Another day, another Western campaign to prevent a Third World country from developing. As has become customary, the BBC instead of covering 'both sides of the story' is so skewed in its coverage to the extent that it has become a party in this debate. The Gilgel Gibe III hydroelectricity project in Ethiopia will be in impressive feat of engineering once it's completed in 2012, rising to a height of 240m, the highest of its kind in the world, and creating a reservoir 150 kilometres long. It will double Ethiopia's current generating capacity, allowing it to sell the surplus to its neighbours in exchange for hard currency, bringing extra economic benefit to the country.
This will be clean, renewable energy, and it is the type of project that governments in the West should be doing instead of wasting their time on solar panels on top of houses in places like London, where the Sun hardly ever shines. Instead of celebrating the project, the eco-whining has started in force, led by some turnip called Richard Leakey, a white Kenyan ecologist who has accused the Ethiopian government and energy company of fiddling with the environmental impact statements in order to pass the approval for the project.
The BBC and their fellow opponents of the dam have been focusing on the fate of about half a million tribes people who live down river of the dam, claiming that this will lead them into a civil war. The BBC television coverage last night was so hysterical and scare-mongering that it was impossible to take it seriously. Of course the BBC managed to summon someone "from the local community" to voice opposition to the dam, in this case an elderly man whom someone had obviously prepped for the interview with enough myths to scare him into giving his 'testimony'. Then in a classic example of how the BBC is blurring the line between drama and news, they lined up a number of tribesmen with their Chinese Ak47's, posing menacingly for the camera. But we will never know they were there, for all we know it was just a photo shoot for them.
What is quite obvious about the whole episode is that Western media and environmentalists think now that their word is more important than that of a sovereign, democratically elected government. What Ethiopia does on its own territory is its own business, and it's up to the Ethiopian people to contest or support the dam project. The BBC has a responsibility to cover general interest stories, but doesn't have a mandate to become a party to this debate, as it clearly becoming through its skewed coverage. Equally, I would rather listen to the Ethiopian people who will benefit from the project, rather than to the "African Resources Working Group", described by the BBC as a 'collection of European, American, and East African academics" who are also critical of the way the environmental impact statement has been carried out.
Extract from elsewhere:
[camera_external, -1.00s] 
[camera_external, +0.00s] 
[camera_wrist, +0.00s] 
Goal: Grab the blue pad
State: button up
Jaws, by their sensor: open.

Leakey and the other 'scientists' have not actually pointed out any serious flows with the report itself, all they are relying on is the 'precautionary principle', the last refuge of the contemporary eco-scoundrel. If they had anything tangible against the project, they would have presented it, instead they are summoning the prospect of some future unforeseen consequence that might prove that the dam project is harmful. If humanity had always taken decisions this way, we would still be living in caves, where Leakey and his colleagues would presumably be warning us against using fire before we complete an 'environmental impact statement'.
The disturbing thing about this whole saga is how little trust Western media and 'scientists' have in African governments, as if the Ethiopian government would have anything to gain by depriving half a million people of their livelihood or forcing them into a civil war. This is the most blatant example of Western racism that masquerades behinds science and ecological concerns, to claim that Africans cannot be trusted to run their own countries. But, for once, it seems that Ethiopian officials are standing up to those interfering Western scientists and journalists. The energy minister and the head of the Electricity Corporation have defended their right to develop the project, and they both argued that Ethiopia needs this project for it to develop.
Those who prefer to see Africans still living without the basic necessities that they take for granted at home are only expressing their patronising contempt for African people and governments. This is not the colonial racism of yesterday, but one that is far more insidious and potentially destructive, it claims that it wants to save Africans from themselves by making sure they stay in mud huts. Any decent progressive in the world should oppose these interfering and patronising attitude.